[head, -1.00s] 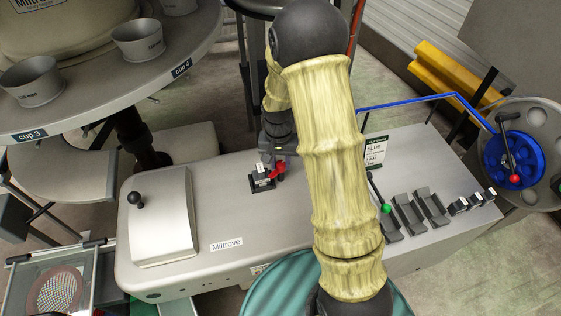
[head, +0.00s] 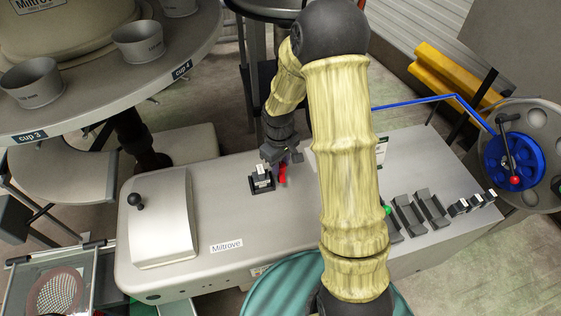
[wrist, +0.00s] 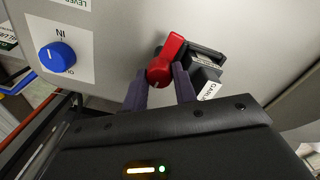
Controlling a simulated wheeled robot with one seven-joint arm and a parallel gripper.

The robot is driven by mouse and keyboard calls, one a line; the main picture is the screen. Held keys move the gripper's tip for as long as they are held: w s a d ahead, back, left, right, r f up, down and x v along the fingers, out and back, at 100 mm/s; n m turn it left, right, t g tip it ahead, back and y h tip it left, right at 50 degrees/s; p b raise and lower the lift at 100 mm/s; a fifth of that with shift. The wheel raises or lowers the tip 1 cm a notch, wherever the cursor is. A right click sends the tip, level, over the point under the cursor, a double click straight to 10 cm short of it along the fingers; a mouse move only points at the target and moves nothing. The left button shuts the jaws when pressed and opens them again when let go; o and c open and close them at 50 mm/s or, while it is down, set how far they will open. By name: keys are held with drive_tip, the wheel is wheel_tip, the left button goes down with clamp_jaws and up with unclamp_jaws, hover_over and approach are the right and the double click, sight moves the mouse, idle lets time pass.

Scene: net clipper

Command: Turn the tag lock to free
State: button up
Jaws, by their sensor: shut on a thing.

__________________________________________________

| Written problem |
In the data above, please extract the lines from the first one through the line with "Controlling a simulated", exactly, and keep pictures out.

| Answer below |
[head, -1.00s] 
[head, +0.00s] 
[wrist, +0.00s] 
Controlling a simulated wheeled robot with one seven-joint arm and a parallel gripper.

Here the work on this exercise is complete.